If sachertort had been involved in the deliberations, he/she might have contributed in a way that led to a different outcome - but it’s also possible that during the deliberations, he/she may have been persuaded by the other jurors to reach the same result.

Or that sachertorte plus the other jurors would have ended up as a hung jury.

I’ve been on one of those, and it was not fun. We had a dingbat who should never have been allowed to serve on a jury, an arrogant idiot, someone who slept through part of the trial (me), and 9 reasonable people.

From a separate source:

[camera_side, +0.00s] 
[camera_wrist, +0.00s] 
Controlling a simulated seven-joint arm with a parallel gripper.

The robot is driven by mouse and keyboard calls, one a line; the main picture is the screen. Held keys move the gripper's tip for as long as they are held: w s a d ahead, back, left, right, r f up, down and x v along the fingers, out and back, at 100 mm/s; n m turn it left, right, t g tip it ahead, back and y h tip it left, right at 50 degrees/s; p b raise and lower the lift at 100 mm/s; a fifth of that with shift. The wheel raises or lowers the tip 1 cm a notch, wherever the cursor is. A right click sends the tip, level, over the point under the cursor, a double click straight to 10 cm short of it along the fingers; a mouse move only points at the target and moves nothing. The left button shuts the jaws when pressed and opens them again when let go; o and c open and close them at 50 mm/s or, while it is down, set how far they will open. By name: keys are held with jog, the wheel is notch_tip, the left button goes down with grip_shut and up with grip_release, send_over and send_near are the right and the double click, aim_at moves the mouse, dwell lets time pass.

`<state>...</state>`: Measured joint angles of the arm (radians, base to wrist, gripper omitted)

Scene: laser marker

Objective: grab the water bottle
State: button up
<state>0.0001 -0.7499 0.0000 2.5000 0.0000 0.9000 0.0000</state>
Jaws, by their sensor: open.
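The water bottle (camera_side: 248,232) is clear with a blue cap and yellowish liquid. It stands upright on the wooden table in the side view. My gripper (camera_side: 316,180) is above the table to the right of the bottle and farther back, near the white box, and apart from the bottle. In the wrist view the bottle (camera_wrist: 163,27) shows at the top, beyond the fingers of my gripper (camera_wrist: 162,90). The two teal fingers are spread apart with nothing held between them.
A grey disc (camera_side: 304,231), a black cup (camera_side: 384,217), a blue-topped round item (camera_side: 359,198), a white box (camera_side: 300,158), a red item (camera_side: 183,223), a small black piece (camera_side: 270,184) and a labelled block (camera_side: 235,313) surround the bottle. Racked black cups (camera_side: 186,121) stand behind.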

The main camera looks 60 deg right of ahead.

In fairness, the part I slept through, which was right after lunch, was part of the prosecution’s part. I heard the whole defense–which struck me as incredibly stupid. The defendant and his lawyer claimed that he started running when he saw a police officer due to fear of being arrested for public drunkenness. Unfortunately for him, the police officer in question saw the guy running, and made a mental note of it. Then, when a few minutes later there was a call put out for a young white man accused of attempted rape, the police officer tracked the guy down. He was then identified by his victim, and later turned up in court.

Dingbat claimed that “cops lie” and the jails are full of “innocent people”. Arrogant jerk apparently believed he could look at a defendent across a crowded courtroom and determine guilt or innocence. The rest of us believed the victim, her identification of the culprit, and wanted to put the guy in jail for a long time.

An hour or two later, we were stuck. Two people who would not be convinced, and had failed to convince the rest of us. The judge was mad at us–hung juries waste money because cases have to be retried, but when people won’t budge, what can you do?

The other two juries I was on that month had deliberations which progressed in the natural order to guilty verdicts. And in each case, we were appalled by the list of priors which showed up in the penalty phase of the trial.